Louis told him: ‘Ipirai’.
Then in fury the BRA man, then placing a sharp knife on his
neck said: ‘Do tou resistance denden? Do dopa engtano o dekipoino’ (You must be
a Resistance? If you are a resistance I will kill you now).
Louis then told him: ‘Tou, ne touno resistance! Ne school
erumo igoke nunu ngoma mango nonoi.’ (I am not a resistant but I reside with my
sister there and attend school).
With relieve the BRA man said: ‘Okay. Do dengo toio omorogim.

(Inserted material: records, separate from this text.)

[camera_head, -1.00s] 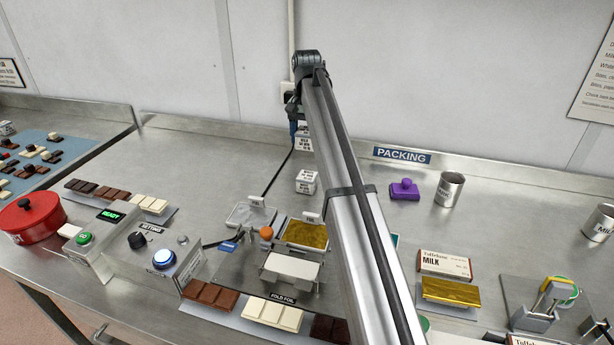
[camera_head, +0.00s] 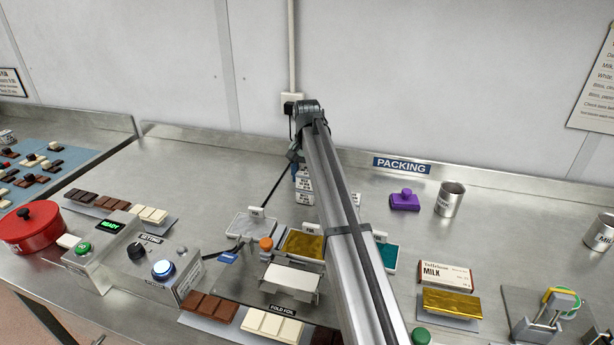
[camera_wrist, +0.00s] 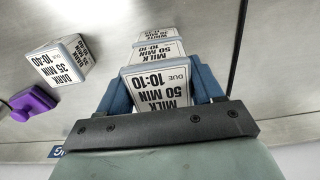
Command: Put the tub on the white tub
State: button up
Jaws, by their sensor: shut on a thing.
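My gripper (camera_wrist: 160,95) is shut on a white tub (camera_wrist: 161,80) with a black-print label reading MILK, 50 MIN, DUE 10:10. Its blue fingers are on either side of the tub. The white tub (camera_wrist: 152,32), labelled WHITE, shows just past the held tub in the wrist view, partly hidden by it. In the head view, the held tub (camera_head: 304,184) appears directly above the white tub (camera_head: 304,199), beside my arm. I cannot tell whether they touch. A third tub, the dark one (camera_wrist: 57,67), stands to the left in the wrist view.
A purple block with a knob (camera_head: 405,201) and a metal cup (camera_head: 450,199) stand right of my arm. A foil tray (camera_head: 251,224) and a gold foil tray (camera_head: 304,245) lie in front of the tubs.

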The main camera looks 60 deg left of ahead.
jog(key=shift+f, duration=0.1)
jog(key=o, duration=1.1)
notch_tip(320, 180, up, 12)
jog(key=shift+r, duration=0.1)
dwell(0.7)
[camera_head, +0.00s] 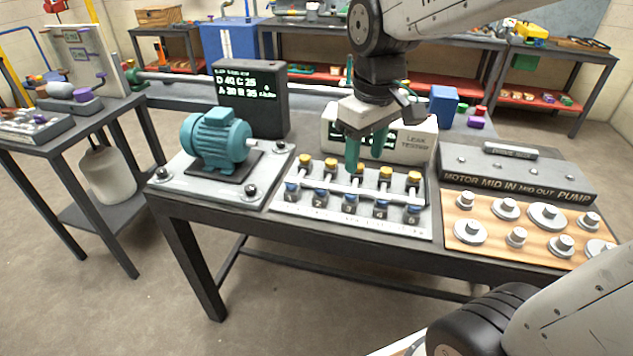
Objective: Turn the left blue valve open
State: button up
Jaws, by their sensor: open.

Deke Kieta toi bio torokim (Okay. Come with us and we will bring you to Kieta;
we travel regularly through the jungles to Kieta).
But after running a few distances under the PNGDF mortar and
gun fire the BRA man changed his mind and told Louis: ‘A tou! Do buaga-are
touno tokasi. Ne ninu buaga-are promise etasi. Do mururara (Oh, no. You are not
promised for death. I am promised to death so you go back).
So the BRA left Louis Taneavi to return back to the care
center as they moved on.
Those bullets of the Bougainville war did not take you down brother.
May your soul rest in peace. Louis Taneavi was killed on 7 April 2014 in Lae, PNG, by Sepiks who were fighting with Morobeans while a student attending Multi Skills Training College. Was flown home to Bougainville by relatives Camillus Kabui and Francis Nazia on 19 April 2014 to Panguna.